The tree is up, the lights are twinkling, the hot cocoa is poured and you’re cozied up to a warm fireplace with your loved ones.  For many, this is a season of family, laughter and celebration. But, it’s also a time of year that can get even the jolliest of us stressed out.  If you’re feeling a bit overwhelmed this Christmas, you aren’t alone. Over 60% of adults report that they feel stressed during the holiday season.

Overwhelm happens when a person believes that their stressors are more than they can manage. You’re more likely to be overwhelmed by negative emotions, like anxiety, fear or anger. And because a number of factors can spark these feelings, it becomes quite difficult to understand the exact source of the stress.  When this happens, what should you do? Here are a few tips to get you through the overwhelm so you can enjoy the things worthy of celebrating.

1. Take Mental Breaks – When you’re in the midst of a tense time, it’s difficult to see anything else beyond the feeling of overwhelm, mounting work pressure or the mountain of tasks that need to get done. It can often feel like you’re trying to triage your way through your to-do list until you get a chance to catch your breath.  Whenever you feel that survival mode kicking in, pause. Take a couple of deep breaths. Nice, long, deep breaths. Pause for a few seconds to create enough space between you and the situation to reflect and regain valuable perspective.

2. Avoid the “What Ifs?” – The parties, the dinners, the presents, every part of the holidays feels like an unknown this year. In these times, it’s tempting to dwell on the “What if?”

What if someone gets sick or we’re unable to travel?  What if there’s family drama…again?  What if we don’t have enough money to buy gifts for the kids?

“What if?” statements heap fuel on the fire of worry and tension. The more time you spend worrying about what could happen, the less time you have for what’s actually in front of you. This includes the actions you could take to help you stay calm and keep your stress levels at bay.

Whenever those nagging “What ifs?” start to creep in, acknowledge what’s going on. See how you can turn those thoughts around into positive statements:  Reframing is key when it comes to addressing those negative thoughts.

Some examples include:  Let’s have an amazing time together on Christmas Day – and maybe even start a new tradition!  I’m looking forward to family time that’s full of laughter and joy.  We’re creative. We can purchase the perfect gifts without spending a ton of money.

3. Laugh – In the height of holiday planning, it’s easy to forget to carve out time for fun and laughter.  Laughter is an amazing form of stress relief and provides a number of short and long-term benefits.

As a matter of fact, laughter:

  • Increases your intake of oxygen, stimulates your heart, and boosts endorphins.
  • Calms down your stress response, causing a relaxed feeling.
  • Improves your immune system, can function as a natural painkiller, and can lessen depression or anxiety.
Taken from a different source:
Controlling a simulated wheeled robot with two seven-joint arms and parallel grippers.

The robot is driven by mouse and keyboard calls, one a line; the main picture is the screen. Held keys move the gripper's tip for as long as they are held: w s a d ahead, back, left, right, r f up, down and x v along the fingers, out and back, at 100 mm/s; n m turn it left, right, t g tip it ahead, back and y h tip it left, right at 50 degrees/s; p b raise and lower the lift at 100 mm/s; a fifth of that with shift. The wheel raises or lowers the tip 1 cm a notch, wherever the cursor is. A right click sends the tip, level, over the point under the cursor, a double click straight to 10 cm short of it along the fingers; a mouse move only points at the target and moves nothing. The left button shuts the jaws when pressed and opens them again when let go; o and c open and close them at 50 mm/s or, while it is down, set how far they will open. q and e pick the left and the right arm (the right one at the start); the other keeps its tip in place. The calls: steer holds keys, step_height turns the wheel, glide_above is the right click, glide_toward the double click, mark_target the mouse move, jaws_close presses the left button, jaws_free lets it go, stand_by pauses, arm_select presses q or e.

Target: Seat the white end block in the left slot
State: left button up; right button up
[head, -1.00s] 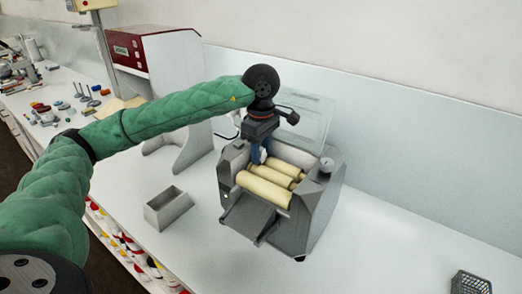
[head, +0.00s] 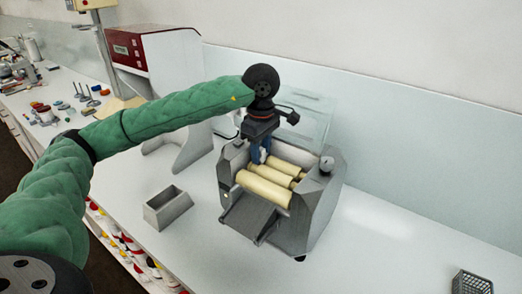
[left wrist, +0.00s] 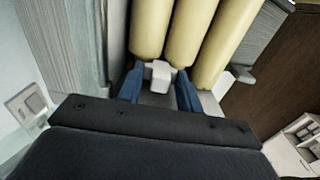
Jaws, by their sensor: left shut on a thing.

So, next time you find yourself tensing up, find a funny YouTube video, look up a funny joke or scroll through some of your favorite knee-slapping photos.  Better yet, prepare them in advance so you don’t have to search for them in the moment.

While you may not be able to control everything happening around you, but you can influence and control what goes on inside your head.  There’s always something to be grateful for. So, no matter what comes your way, commit to focusing on enjoying and cherishing the people around you. Try out one of the above ideas this holiday season and may each moment be filled with joy.